━━ LISTING ━━

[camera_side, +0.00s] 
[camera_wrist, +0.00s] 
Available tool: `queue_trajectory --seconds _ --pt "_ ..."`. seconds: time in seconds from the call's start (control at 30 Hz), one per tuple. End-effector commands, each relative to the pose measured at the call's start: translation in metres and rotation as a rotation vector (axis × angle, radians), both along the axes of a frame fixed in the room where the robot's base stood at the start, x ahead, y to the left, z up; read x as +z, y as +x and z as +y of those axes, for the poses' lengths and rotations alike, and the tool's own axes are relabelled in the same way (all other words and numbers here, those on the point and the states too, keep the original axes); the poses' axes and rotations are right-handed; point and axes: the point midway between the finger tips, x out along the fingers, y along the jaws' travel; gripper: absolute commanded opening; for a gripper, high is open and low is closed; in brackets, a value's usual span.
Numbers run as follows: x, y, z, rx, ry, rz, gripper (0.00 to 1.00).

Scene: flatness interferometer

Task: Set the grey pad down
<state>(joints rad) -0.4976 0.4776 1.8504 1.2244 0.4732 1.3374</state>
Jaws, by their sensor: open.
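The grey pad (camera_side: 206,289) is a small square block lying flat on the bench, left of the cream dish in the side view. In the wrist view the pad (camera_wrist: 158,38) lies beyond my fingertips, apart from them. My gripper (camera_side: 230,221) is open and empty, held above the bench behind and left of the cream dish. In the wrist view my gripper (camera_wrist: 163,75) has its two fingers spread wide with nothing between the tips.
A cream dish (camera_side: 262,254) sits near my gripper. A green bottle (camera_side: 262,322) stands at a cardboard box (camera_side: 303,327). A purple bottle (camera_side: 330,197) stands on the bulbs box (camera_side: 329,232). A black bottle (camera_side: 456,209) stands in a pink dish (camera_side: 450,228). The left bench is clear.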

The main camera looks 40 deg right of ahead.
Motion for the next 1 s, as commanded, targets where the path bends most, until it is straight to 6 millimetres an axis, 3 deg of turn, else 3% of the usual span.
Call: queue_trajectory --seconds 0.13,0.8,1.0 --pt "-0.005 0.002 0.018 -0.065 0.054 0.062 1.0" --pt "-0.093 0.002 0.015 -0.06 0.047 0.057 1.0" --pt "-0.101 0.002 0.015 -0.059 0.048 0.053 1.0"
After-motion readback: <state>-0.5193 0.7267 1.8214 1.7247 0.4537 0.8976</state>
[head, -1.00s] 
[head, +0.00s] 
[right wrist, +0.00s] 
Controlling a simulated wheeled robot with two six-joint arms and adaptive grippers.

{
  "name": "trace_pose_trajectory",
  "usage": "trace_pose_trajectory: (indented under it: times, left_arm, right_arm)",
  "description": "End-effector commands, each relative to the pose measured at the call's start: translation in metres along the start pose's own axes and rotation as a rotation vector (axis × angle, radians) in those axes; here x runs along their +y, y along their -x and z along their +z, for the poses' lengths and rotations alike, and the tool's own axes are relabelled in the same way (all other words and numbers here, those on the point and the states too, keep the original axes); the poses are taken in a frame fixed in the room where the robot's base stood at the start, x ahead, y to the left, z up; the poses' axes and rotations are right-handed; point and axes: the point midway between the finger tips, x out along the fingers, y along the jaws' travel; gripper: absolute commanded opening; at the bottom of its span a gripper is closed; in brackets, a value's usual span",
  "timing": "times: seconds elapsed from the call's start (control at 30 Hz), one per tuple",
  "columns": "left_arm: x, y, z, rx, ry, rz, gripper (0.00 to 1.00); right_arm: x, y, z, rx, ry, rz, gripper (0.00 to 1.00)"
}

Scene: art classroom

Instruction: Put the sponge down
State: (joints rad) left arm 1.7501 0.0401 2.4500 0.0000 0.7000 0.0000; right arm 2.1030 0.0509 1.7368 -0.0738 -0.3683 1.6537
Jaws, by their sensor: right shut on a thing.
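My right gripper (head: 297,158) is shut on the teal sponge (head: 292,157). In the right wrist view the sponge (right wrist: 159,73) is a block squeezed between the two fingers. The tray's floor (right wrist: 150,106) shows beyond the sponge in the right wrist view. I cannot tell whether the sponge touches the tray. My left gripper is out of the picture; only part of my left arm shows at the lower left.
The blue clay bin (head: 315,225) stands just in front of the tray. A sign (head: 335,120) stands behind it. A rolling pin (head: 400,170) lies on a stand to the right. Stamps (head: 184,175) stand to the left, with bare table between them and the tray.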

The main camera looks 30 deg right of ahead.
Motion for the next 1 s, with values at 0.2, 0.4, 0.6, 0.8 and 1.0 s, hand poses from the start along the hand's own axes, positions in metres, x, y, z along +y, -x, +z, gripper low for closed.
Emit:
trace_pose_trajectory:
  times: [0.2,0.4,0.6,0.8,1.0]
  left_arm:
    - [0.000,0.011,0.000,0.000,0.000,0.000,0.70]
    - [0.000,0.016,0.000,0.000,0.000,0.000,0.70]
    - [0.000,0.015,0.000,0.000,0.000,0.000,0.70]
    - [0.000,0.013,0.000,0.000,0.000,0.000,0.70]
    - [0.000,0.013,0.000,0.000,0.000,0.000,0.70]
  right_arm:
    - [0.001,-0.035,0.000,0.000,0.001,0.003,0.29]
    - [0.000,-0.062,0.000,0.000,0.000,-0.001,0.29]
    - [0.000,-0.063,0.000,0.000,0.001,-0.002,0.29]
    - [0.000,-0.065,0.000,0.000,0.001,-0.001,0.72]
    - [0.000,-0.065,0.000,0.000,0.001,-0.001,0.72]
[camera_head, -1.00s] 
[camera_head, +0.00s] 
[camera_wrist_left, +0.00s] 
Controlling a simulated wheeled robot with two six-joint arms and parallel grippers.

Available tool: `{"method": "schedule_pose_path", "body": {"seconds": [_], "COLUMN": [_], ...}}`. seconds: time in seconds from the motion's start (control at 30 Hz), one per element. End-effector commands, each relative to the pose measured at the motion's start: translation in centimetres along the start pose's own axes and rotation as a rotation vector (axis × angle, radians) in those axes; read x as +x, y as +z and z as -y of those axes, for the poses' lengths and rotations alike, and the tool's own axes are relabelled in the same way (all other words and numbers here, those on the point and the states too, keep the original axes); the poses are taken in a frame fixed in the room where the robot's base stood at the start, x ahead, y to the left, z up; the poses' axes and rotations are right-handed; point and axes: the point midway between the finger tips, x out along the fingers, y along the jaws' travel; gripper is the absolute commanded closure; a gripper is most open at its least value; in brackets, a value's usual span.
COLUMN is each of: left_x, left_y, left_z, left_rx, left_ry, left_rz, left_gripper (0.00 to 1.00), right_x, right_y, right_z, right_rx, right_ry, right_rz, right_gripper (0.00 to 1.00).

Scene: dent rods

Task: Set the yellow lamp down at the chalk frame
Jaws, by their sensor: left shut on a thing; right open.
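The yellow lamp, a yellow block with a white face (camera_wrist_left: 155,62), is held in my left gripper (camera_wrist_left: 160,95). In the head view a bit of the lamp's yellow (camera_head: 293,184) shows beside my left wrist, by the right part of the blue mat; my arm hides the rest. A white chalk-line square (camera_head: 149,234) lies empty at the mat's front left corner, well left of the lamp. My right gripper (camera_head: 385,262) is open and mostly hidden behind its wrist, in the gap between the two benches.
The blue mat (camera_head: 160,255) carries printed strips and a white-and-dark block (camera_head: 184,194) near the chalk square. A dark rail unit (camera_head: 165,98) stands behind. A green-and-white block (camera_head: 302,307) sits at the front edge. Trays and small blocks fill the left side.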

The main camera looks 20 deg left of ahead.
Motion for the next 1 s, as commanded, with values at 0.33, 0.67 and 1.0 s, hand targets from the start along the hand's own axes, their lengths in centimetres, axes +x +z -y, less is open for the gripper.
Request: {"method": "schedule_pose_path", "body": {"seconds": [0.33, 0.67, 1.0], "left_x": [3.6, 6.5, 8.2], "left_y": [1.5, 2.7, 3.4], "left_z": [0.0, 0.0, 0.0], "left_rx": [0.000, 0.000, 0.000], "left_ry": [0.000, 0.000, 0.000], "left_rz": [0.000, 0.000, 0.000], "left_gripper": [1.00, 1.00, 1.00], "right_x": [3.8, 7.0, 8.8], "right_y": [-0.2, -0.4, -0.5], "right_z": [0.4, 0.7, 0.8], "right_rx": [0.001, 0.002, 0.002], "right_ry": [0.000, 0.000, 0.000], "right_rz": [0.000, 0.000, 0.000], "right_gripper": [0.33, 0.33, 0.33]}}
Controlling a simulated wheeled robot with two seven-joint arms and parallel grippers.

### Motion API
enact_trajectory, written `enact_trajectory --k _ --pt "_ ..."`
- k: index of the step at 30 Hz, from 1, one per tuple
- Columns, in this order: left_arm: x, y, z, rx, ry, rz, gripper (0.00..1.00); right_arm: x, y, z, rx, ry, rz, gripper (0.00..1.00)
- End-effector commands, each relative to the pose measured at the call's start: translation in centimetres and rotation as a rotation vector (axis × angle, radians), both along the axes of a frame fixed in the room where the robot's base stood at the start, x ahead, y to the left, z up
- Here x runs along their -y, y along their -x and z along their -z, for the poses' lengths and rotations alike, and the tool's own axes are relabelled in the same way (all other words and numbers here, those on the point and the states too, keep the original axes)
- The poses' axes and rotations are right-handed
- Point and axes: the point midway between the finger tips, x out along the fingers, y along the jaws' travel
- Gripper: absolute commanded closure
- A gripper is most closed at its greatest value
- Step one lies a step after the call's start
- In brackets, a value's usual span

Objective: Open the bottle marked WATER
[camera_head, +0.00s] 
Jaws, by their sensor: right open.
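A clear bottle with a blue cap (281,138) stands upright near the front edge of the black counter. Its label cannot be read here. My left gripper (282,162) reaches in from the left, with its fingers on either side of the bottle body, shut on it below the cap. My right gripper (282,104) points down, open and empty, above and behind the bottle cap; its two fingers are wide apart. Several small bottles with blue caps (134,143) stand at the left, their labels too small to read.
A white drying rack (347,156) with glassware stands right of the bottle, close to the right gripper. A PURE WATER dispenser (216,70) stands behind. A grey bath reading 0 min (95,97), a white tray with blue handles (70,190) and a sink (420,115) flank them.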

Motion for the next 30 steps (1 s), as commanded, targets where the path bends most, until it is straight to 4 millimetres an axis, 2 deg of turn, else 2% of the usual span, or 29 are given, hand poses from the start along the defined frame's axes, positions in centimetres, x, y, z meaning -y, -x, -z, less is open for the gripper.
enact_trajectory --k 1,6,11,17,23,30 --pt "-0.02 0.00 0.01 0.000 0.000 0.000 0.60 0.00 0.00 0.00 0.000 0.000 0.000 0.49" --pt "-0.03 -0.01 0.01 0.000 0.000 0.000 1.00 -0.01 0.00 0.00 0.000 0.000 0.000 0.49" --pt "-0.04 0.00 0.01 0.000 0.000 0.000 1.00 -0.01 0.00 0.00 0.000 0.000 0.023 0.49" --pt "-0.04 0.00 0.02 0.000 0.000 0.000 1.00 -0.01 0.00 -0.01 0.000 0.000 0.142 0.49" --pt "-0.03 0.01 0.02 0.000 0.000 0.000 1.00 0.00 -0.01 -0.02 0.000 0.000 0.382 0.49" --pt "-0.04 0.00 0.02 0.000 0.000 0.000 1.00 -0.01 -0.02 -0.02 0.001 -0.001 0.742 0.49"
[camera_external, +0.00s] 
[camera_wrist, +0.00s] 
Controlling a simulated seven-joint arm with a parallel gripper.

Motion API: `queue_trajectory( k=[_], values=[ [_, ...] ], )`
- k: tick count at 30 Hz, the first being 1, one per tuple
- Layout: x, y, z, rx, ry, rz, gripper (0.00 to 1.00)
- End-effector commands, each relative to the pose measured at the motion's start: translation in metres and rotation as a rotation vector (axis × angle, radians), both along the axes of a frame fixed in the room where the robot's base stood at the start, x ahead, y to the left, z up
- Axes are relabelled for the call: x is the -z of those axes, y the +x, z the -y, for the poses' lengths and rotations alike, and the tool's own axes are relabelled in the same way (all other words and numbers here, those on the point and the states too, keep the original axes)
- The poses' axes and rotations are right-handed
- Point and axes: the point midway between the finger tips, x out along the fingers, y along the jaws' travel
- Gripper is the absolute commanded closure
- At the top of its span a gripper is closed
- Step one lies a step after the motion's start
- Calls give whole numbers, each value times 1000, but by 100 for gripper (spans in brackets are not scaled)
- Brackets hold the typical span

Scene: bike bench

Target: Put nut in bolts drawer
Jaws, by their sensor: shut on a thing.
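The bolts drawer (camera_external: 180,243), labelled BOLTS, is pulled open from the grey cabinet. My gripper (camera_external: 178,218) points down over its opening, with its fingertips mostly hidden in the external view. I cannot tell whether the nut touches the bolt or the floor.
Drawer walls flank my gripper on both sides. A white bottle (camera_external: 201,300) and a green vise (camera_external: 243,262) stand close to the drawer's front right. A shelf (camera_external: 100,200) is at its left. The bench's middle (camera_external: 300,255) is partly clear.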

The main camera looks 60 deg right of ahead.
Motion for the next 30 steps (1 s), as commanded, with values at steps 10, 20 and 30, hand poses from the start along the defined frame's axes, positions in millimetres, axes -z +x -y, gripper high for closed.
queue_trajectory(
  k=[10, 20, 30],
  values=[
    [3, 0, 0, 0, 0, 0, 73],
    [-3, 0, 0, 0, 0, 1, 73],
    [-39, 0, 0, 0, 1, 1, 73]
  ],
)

━━━

[THE EXERCISE]:
Extract, word for word, every line beginning with the one that holds "Jaws, by their sensor: right open." and concluding with the one that holds "- Layout: x, y, z, rx, ry, rz, gripper". Include both of those lines.

[SOLUTION BELOW]:
Jaws, by their sensor: right open.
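A clear bottle with a blue cap (281,138) stands upright near the front edge of the black counter. Its label cannot be read here. My left gripper (282,162) reaches in from the left, with its fingers on either side of the bottle body, shut on it below the cap. My right gripper (282,104) points down, open and empty, above and behind the bottle cap; its two fingers are wide apart. Several small bottles with blue caps (134,143) stand at the left, their labels too small to read.
A white drying rack (347,156) with glassware stands right of the bottle, close to the right gripper. A PURE WATER dispenser (216,70) stands behind. A grey bath reading 0 min (95,97), a white tray with blue handles (70,190) and a sink (420,115) flank them.

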Motion for the next 30 steps (1 s), as commanded, targets where the path bends most, until it is straight to 4 millimetres an axis, 2 deg of turn, else 2% of the usual span, or 29 are given, hand poses from the start along the defined frame's axes, positions in centimetres, x, y, z meaning -y, -x, -z, less is open for the gripper.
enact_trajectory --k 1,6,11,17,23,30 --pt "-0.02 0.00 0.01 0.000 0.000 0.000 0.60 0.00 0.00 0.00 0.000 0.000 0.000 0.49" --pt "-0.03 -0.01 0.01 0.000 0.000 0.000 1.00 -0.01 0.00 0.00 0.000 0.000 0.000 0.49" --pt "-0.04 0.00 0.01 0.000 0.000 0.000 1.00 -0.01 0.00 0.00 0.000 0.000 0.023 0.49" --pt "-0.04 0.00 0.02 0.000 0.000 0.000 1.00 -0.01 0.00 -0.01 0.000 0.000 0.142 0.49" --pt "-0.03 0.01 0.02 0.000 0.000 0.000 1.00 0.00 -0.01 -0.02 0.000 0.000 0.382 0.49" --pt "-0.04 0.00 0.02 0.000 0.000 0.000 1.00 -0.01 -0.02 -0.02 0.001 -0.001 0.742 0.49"
[camera_external, +0.00s] 
[camera_wrist, +0.00s] 
Controlling a simulated seven-joint arm with a parallel gripper.

Motion API: `queue_trajectory( k=[_], values=[ [_, ...] ], )`
- k: tick count at 30 Hz, the first being 1, one per tuple
- Layout: x, y, z, rx, ry, rz, gripper (0.00 to 1.00)

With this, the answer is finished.